June 29, 2007

The 8 Things Meme

So, I'm feeling a little bit worse for ware today (getting ridiculously drunk can do that to you) so I thought I'd use the time to do this meme that I got tagged with doing by My New Plaid Pants' resident blogger Ja. The soul point of the meme is merely to state eight things about myself that you guys wouldn't know. I've done this thing before.

The rules:

1. All right, here are the rules.
2. We have to post these rules before we give you the facts.
3. Players start with eight random facts/habits about themselves.
4. People who are tagged write their own blog about their eight things and post these rules.
5. At the end of your blog, you need to choose eight people to get tagged and list their names. Don’t forget to leave them a comment telling them they’re tagged, and to read your blog.

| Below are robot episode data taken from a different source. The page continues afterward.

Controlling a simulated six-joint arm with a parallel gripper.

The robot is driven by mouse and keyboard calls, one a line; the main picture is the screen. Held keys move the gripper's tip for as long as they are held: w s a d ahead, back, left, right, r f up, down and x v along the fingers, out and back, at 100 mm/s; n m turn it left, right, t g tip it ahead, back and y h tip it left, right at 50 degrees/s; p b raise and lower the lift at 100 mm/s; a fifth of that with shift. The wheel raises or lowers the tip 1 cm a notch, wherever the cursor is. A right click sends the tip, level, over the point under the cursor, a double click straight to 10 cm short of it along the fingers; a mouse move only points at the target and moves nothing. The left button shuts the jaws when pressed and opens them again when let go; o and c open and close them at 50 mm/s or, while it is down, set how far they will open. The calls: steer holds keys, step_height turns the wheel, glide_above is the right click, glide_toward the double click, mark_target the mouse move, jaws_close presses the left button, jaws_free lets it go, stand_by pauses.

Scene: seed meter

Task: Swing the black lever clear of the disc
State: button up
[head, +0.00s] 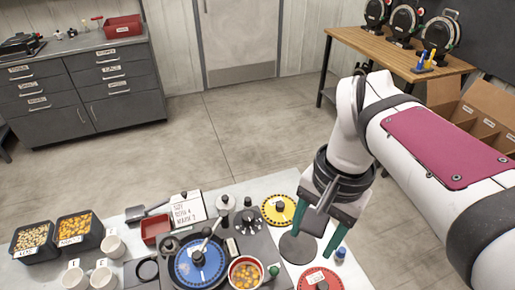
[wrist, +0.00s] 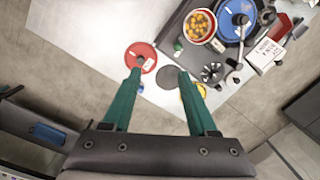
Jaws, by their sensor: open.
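The blue disc (head: 187,270) lies on the dark machine at the front centre of the head view; it also shows at the top of the wrist view (wrist: 229,31). A small dark piece (head: 198,258) sits over the disc's middle, with a pale arm reaching up and right from it. I cannot tell for sure whether this is the black lever. My gripper (head: 319,228) has green fingers, spread apart and empty, to the right of the machine and well away from the disc. The wrist view shows both fingers (wrist: 158,76) with nothing between them.
A red bowl of orange seeds (head: 259,264) stands right of the blue disc. A yellow disc (head: 270,213) and a red disc (head: 307,273) lie nearby. A white card (head: 188,208), cups (head: 103,278) and seed bins (head: 78,243) stand left. Open floor lies beyond the table.

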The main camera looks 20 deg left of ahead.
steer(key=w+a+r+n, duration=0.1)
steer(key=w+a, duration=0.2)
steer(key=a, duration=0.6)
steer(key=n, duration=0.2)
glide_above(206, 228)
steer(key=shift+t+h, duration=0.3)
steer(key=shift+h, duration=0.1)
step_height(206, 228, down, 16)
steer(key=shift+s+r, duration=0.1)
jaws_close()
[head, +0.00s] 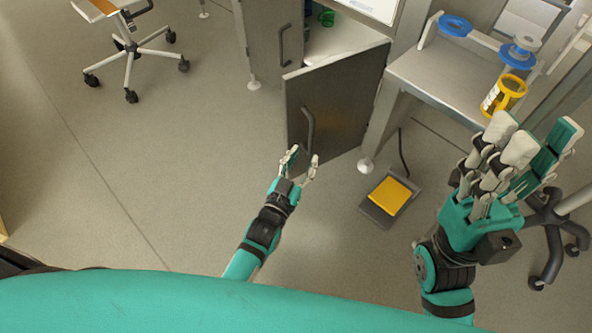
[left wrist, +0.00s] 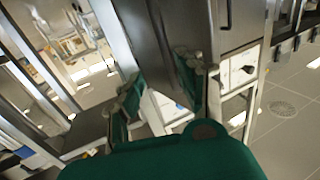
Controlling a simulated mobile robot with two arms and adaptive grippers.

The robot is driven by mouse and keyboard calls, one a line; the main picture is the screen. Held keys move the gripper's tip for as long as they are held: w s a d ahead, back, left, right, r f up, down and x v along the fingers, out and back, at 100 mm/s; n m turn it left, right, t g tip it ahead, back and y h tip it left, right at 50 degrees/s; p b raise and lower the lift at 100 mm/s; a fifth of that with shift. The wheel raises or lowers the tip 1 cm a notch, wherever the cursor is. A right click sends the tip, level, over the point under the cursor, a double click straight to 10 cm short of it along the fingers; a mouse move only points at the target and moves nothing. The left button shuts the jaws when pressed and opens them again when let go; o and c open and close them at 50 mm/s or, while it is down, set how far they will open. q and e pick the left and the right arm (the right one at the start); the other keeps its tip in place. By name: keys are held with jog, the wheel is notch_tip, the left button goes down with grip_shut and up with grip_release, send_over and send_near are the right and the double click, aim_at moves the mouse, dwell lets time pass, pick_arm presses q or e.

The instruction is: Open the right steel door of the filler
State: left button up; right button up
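The right steel door (head: 345,97) of the filler stands partly open, swung outward, with a gap into the cabinet behind its top edge. Its dark bar handle (head: 309,128) is on the left part of its outer face. My left gripper (head: 302,158) is just below the handle's lower end, its fingers apart and nothing visible held. Whether it touches the handle I cannot tell. In the left wrist view its two fingers (left wrist: 160,95) are spread, with a steel panel beyond them. My right gripper (head: 534,134) is open and empty at the right, away from the door.
The left steel door (head: 271,42) with its own handle is beside the opening. A yellow foot pedal (head: 391,195) lies on the floor right of the door. A steel table (head: 430,72) holds blue and yellow ringed parts. An office chair (head: 130,45) stands at upper left. The left floor is clear.

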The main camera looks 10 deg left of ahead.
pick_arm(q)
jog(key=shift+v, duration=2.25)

1. I'm pretty sure I drank an entire bottle of Smirnoff last night, yet I still don't have a hangover (just a tired body). I only get hangovers from wine and especially goon. I'm surprised I could get to sleep last night considering the amount of red bull I also had. Too many Vodka+RedBulls and too many Jagerbombs.

2. I had a dream two nights ago that Adam was best friends with a good mate of mine (Simon) and I got all snarky at him for stealing my friends and for getting to see Inland Empire with an introduction by David Lynch himself. I have weird dreams.

3. The parents of my best friend Georgie have this friend who looks like Margaret Pomeranz (the famous film critic). She was meant to be at Georgie's 21st earlier this year and I was planning on going up to her (whilst incredibly drunk) and ask for an autograph as a joke. Alas, she was sick or she died or she got turned into a monkey or something and she didn't end up going. I was... disappointed.

4. When I was at work yesterday I nearly yelled at this old lady because she kept calling me "boy" and saying things like "That's a good boy" whenever I did something she approved of like I was a dog or a circus freak. IK sort of really like yelling at customers, but only when they've yelled at me first because then it's entirely justified.

5. (this one is a response on one of the eight things Ja discussed in his meme reply) When I was in America last year I drank Diet Peach Ice Tea Snapple like it was going out of style. When my family was there earlier this year I asked them to bring me back some but it only comes in glass bottles and they wouldn't have been able to bring it back. I was majorly shattered. I also went to this store in my city that sells American foods and drinks, but they're unable to get it shipped in. They can get more Dr Pepper than anybody has any idea what to do with it, but they can't get in a one lousy carton of snapple. Ugh!

6. I hate Peter Everitt. You know, the one from Ready! Steady! Cook! I get so uncomfortable watching him on that show. He's always touching the chefs. Plus, he's really stupid. Take this exchange from when I accidentlally caught a bit of the program last week (or whenever it was recently).

"What's this?"
"Basil"

I know, right?!

7. After seeing The Breakfast Club during my high school years I always held out hope that my detentions would end up like they did in the movie (one of my all time favourites, by the way). Alas, it was always really really boring being in detention.

8. It's nearly tax time. Which'll be good because I have a credit card that I'd like to get fully paid off sometime this year.

I'm meant to tag eight other people, but I can't be bothered. If you wanna do it then you can. Blah.

1 comment:

Jason Adams said...

The only alcohol I can drink and not get a hangover is bourbon. So, when I drink, I drink bourbon. And, usually, lots of it. And I'm fine. If I touch a SIP of wine I will have a massive headache almost immediately and will feel wretched the next day.